Nuclear polarizability in muonic atoms: Bayesian analysis of the $\eta$-expansion uncertainty

Over the last decade, spectroscopy of muonic atoms has been used to extract nuclear charge radii with unprecedented precision. This extraction requires a careful analysis of the interplay between theoretical and experimental results, and the attainable precision is nowadays limited by the large uncertainties associated with the theoretical evaluation of the nuclear polarizability effects. To facilitate calculations, these polarizability corrections are conventionally expressed as expansions in a dimensionless parameter $\eta$. Based on the uncertainty principle, $\eta$ has been argued to hold a value of approximately 0.33 in light-nuclear systems.
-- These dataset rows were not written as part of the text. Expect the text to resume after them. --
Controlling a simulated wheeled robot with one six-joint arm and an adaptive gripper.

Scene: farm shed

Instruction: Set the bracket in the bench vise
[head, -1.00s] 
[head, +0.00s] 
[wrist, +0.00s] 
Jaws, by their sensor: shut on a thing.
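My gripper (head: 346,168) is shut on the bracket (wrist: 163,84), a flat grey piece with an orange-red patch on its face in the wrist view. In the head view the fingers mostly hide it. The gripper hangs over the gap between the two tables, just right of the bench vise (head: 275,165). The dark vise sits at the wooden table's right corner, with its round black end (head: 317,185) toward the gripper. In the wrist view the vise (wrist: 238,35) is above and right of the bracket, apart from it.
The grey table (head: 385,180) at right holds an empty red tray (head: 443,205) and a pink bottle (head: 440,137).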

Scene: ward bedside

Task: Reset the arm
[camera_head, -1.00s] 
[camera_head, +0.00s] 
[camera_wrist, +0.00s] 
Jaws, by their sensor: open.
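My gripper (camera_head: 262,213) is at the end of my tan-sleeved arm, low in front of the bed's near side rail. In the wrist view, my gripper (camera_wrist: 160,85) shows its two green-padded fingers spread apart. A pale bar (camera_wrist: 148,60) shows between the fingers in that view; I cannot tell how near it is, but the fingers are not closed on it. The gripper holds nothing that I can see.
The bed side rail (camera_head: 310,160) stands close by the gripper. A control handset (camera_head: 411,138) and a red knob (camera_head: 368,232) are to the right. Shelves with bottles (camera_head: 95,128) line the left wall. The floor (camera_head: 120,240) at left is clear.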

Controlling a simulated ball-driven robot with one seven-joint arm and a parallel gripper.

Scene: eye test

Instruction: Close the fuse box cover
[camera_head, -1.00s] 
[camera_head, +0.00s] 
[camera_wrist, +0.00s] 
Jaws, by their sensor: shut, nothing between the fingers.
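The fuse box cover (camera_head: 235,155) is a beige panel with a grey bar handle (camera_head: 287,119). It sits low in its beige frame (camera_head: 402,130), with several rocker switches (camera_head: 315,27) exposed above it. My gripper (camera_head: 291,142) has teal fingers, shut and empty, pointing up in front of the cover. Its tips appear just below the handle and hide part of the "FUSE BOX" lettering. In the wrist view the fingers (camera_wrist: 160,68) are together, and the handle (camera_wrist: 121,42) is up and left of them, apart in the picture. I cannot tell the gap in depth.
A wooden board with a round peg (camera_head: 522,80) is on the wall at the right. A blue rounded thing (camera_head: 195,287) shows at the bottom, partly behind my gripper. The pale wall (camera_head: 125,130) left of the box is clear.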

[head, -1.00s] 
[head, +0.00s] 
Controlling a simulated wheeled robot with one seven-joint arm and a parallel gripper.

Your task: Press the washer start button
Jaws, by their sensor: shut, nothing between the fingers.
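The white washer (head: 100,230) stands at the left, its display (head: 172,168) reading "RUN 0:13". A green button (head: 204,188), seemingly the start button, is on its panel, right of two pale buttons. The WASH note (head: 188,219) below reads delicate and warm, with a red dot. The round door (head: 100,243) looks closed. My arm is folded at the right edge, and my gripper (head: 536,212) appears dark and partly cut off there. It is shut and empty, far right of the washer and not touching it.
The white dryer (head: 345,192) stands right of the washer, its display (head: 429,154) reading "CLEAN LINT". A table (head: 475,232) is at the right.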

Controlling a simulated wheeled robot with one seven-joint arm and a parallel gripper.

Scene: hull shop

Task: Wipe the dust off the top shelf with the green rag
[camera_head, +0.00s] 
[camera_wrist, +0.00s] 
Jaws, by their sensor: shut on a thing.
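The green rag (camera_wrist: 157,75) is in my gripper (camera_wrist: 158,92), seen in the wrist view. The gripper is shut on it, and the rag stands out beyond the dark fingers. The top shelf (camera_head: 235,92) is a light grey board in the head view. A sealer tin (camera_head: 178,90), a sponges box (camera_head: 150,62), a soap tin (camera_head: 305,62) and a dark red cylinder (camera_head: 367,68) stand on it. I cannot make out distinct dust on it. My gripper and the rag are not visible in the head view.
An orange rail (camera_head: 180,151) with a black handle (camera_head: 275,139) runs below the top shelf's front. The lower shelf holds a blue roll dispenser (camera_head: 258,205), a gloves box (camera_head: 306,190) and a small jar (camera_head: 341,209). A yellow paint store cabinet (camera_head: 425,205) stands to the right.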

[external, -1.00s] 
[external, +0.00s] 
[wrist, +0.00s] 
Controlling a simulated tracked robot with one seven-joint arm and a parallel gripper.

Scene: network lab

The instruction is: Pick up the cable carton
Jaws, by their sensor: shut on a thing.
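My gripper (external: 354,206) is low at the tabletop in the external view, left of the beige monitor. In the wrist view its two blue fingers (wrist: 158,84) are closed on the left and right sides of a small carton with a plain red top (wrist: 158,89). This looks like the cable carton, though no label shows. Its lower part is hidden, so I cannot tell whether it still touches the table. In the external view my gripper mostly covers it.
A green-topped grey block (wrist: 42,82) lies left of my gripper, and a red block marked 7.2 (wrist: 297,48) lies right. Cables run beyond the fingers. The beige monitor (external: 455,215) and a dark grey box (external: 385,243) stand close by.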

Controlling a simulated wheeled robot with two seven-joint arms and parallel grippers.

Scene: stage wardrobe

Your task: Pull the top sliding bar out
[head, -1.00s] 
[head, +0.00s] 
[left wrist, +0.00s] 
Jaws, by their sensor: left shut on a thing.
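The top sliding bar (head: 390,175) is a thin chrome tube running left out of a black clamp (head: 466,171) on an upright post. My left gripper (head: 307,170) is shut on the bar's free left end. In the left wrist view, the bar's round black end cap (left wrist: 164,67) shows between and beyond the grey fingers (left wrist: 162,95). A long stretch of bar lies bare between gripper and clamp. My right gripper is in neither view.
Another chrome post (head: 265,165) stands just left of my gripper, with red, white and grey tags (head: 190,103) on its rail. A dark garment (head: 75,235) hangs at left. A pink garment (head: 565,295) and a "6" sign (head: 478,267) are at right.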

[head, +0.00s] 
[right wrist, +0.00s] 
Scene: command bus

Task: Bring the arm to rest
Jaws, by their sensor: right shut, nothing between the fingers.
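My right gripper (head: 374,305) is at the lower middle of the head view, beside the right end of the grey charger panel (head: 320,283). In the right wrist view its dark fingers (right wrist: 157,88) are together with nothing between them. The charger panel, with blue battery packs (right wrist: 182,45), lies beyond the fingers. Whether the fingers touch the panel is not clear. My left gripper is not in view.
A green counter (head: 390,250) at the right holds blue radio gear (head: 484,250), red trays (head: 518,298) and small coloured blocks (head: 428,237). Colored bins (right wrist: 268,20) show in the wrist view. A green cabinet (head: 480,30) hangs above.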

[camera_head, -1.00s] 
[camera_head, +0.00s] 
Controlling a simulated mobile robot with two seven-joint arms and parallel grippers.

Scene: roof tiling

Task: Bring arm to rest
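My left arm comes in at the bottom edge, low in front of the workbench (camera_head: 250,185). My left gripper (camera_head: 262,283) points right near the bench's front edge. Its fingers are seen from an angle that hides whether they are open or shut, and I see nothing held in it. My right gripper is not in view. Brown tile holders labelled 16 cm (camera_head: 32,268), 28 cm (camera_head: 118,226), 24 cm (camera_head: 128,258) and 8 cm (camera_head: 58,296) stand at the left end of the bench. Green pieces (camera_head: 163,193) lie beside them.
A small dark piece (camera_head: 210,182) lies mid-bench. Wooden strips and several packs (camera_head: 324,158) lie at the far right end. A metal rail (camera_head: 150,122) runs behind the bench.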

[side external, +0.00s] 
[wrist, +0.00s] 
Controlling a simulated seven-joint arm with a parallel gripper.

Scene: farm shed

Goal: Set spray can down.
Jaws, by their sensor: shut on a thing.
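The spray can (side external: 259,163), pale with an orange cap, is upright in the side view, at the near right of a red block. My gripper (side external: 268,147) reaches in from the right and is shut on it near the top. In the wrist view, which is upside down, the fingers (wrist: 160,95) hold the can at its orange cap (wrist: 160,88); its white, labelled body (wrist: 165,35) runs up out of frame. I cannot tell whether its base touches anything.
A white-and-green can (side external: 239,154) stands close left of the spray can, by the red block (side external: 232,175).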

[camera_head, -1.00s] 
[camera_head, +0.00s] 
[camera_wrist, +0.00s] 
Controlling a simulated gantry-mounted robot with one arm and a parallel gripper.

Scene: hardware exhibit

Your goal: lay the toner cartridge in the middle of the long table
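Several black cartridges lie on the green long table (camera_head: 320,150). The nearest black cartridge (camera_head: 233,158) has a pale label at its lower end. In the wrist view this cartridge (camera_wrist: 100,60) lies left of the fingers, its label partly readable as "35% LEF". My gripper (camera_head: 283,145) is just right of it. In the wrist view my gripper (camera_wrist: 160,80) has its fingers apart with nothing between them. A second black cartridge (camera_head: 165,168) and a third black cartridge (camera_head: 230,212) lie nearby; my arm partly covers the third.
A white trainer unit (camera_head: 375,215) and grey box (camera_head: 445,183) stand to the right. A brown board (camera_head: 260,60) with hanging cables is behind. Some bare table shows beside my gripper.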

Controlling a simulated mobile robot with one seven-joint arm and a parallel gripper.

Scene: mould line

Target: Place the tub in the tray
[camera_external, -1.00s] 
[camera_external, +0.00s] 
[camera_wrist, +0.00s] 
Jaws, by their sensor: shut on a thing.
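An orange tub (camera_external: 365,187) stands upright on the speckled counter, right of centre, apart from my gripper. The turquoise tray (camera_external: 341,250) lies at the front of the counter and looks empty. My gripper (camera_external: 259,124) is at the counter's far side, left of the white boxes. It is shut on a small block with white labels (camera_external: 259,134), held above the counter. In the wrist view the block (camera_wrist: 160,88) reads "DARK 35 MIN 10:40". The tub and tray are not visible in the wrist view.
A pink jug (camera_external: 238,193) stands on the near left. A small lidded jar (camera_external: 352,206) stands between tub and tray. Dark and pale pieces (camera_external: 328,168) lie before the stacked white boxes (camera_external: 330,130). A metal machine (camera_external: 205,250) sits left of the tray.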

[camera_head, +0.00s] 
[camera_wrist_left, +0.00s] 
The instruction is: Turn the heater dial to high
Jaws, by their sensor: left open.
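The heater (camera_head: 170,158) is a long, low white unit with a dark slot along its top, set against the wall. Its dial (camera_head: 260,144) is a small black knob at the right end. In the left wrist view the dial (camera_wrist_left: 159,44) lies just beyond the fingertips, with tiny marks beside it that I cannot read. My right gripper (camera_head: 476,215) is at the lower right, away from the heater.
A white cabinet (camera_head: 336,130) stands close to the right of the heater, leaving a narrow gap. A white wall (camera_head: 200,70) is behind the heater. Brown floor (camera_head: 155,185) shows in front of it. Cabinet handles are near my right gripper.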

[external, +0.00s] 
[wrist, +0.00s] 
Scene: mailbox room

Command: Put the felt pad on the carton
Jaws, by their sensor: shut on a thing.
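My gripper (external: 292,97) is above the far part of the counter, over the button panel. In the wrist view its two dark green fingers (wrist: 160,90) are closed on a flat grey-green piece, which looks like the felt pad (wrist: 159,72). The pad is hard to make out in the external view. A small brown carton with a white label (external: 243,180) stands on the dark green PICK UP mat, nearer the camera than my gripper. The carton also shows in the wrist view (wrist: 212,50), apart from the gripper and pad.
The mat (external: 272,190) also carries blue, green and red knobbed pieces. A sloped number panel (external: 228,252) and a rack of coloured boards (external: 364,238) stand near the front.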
In this work, we check this claim by performing a Bayesian analysis of the nuclear-polarizability corrections to the Lamb shift in $\mu{}^2$H and $\mu{}^3$H atoms and in $\mu{}^3$He$^+$ and $\mu{}^4$He$^+$ ions at various orders in the $\eta$-expansion. We derive the Bayesian posterior probability distributions for the values of $\eta$, check for their sensitivity to several reasonable choices of the Bayesian priors, and estimate the uncertainties due to truncation of the $\eta$-expansion. This analysis supports the claim that $\eta\ll1$ for these systems. Overall, the 68\% credible intervals are in good agreement with the simpler truncation uncertainty estimates previously reported in the literature, with the only exception of the $\mu {}^3$He$^+$ ion, for which we find larger uncertainties.